**WHAT NEEDS TO BE DONE:** Transcribe word for word the lines spanning the line with "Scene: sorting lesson" through the end of the records.

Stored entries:
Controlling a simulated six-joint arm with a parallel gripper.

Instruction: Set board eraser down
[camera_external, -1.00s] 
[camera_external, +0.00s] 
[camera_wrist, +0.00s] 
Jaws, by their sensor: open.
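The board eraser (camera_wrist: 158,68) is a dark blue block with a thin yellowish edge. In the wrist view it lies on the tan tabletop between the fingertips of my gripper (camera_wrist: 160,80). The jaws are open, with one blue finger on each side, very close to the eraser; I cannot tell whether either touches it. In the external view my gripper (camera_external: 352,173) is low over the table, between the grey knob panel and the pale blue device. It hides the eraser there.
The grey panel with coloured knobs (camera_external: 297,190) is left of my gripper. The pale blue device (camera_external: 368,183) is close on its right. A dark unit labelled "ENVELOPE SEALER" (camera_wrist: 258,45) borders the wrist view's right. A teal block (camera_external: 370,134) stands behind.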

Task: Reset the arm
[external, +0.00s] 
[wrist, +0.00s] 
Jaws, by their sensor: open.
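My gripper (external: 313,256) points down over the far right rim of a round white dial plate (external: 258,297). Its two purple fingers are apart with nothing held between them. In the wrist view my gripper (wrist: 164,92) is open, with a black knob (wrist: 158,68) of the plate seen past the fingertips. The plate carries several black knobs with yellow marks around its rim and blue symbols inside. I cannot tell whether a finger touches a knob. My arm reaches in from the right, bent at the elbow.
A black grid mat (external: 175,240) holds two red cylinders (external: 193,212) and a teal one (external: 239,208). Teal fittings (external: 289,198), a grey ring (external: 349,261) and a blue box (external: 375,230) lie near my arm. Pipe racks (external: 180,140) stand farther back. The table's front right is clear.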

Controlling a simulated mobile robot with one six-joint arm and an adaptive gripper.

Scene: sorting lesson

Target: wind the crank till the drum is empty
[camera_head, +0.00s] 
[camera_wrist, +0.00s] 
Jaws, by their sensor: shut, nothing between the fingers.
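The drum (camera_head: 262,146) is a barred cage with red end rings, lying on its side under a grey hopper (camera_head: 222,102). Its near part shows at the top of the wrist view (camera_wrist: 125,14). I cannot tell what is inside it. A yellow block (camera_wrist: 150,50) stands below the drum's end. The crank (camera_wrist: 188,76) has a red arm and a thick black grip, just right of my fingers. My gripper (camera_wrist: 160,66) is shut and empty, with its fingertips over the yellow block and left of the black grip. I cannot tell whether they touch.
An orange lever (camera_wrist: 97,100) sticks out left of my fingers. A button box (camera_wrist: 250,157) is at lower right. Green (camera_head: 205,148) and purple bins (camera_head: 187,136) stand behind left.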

**SOLVED PROBLEM:**
Scene: sorting lesson

Target: wind the crank till the drum is empty
[camera_head, +0.00s] 
[camera_wrist, +0.00s] 
Jaws, by their sensor: shut, nothing between the fingers.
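The drum (camera_head: 262,146) is a barred cage with red end rings, lying on its side under a grey hopper (camera_head: 222,102). Its near part shows at the top of the wrist view (camera_wrist: 125,14). I cannot tell what is inside it. A yellow block (camera_wrist: 150,50) stands below the drum's end. The crank (camera_wrist: 188,76) has a red arm and a thick black grip, just right of my fingers. My gripper (camera_wrist: 160,66) is shut and empty, with its fingertips over the yellow block and left of the black grip. I cannot tell whether they touch.
An orange lever (camera_wrist: 97,100) sticks out left of my fingers. A button box (camera_wrist: 250,157) is at lower right. Green (camera_head: 205,148) and purple bins (camera_head: 187,136) stand behind left.

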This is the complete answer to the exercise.